Selon un projet de loi du 4 juillet 2023, soutenu par le gouvernement, ce serait désormais un service public qui procèderait aux tests statistiques et individuels permettant de lutter contre la discrimination. Cadre Averti précise quelles sont les mesures envisagées par ce projet de loi, ainsi que celles, distinctes, et extrêmement succinctes, concernant la discrimination la plus répandue, celle des seniors en entreprise.

 

Renforcer la lutte contre la discrimination, une nécessité au vu des chiffres

Selon l’INSEE le sentiment de discrimination augmente (4 points de plus en 10 ans) « En 2019/2020, 18% des personnes de 18/49 ans déclarent avoir subi des traitements inégalitaires ou des discriminations contre 14% en 2008/ 2009. L’expérience déclarée de discrimination concerne principalement les femmes. Pour celles-ci le motif sexiste est devenu la cause principale de discrimination ». Sont également particulièrement exposés à la discrimination les immigrés (27%) et leurs descendants (28%), les natifs d’outre-mer (33%) et leurs descendants (36%). Par ailleurs, 1 personne sur 10 se déclarant de confession musulmane, se plaint de discrimination religieuse.

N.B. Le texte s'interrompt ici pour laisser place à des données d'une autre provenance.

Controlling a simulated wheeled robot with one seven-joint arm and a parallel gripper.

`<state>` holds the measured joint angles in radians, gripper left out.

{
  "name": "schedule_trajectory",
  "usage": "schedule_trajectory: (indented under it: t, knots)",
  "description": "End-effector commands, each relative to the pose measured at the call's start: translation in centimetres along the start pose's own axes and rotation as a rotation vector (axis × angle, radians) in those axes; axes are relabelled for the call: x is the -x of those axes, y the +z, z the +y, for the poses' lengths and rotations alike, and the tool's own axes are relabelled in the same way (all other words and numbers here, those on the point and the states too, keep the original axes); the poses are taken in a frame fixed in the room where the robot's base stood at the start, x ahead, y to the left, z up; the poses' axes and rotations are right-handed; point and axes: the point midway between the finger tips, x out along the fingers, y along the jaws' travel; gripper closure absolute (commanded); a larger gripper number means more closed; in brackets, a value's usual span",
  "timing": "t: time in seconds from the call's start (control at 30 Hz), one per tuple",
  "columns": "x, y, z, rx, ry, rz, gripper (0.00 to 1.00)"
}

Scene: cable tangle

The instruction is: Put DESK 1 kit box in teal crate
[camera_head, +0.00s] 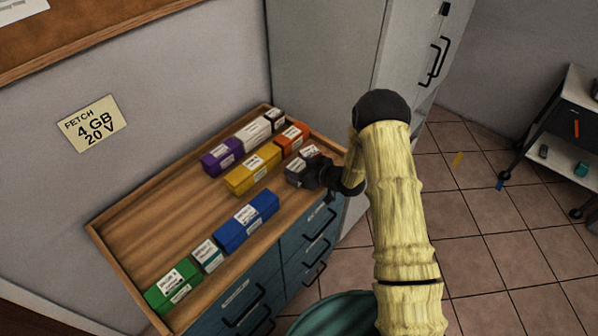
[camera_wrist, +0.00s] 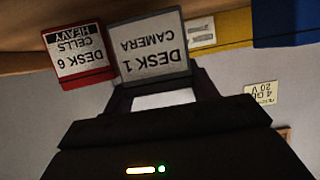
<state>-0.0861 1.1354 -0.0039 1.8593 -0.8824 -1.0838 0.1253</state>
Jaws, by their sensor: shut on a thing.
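The DESK 1 kit box (camera_wrist: 153,48) is grey with a white label reading "DESK 1 CAMERA", upside down in the wrist view. In the head view the DESK 1 box (camera_head: 296,176) is at the right end of the wooden cabinet top. My gripper (camera_head: 316,171) reaches it from the right and is shut on it; the wrist view shows the fingers (camera_wrist: 160,92) at its near end. I cannot tell whether the box is lifted. A teal container (camera_head: 335,304), seemingly the teal crate, shows only partly at the bottom edge, below the cabinet's front right. Its inside is mostly hidden.
A red DESK 6 box (camera_wrist: 78,57) marked "CELLS HEAVY" stands close beside the held box. Purple (camera_head: 222,157), yellow (camera_head: 252,170), orange (camera_head: 291,138), blue (camera_head: 247,222) and green (camera_head: 172,285) boxes share the rimmed wooden top (camera_head: 150,235). A grey locker (camera_head: 325,60) stands behind.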

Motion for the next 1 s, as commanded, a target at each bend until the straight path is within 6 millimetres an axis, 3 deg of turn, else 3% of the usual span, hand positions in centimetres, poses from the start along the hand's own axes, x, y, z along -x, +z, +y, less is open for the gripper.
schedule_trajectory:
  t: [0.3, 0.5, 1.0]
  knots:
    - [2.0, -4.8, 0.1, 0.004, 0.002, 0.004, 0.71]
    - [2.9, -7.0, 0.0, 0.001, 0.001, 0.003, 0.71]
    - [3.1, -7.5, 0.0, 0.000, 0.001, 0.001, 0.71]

Or, selon la Défenseure des Droits, les discriminations, qui vont en augmentant, restent impunies. Seules 7% des personnes déclarant avoir subi des discriminations ont entrepris des démarches auprès d’une association, d’un syndicat, ou du Défenseur des droits et 2% seulement ont porté plainte. La Défenseure des Droits tire donc la sonnette d’alarme et « demande aux pouvoirs publics d’agir pour prévenir et sanctionner les discriminations qui ruinent notre cohésion sociale » (communiqué de presse du 18 juillet 2022).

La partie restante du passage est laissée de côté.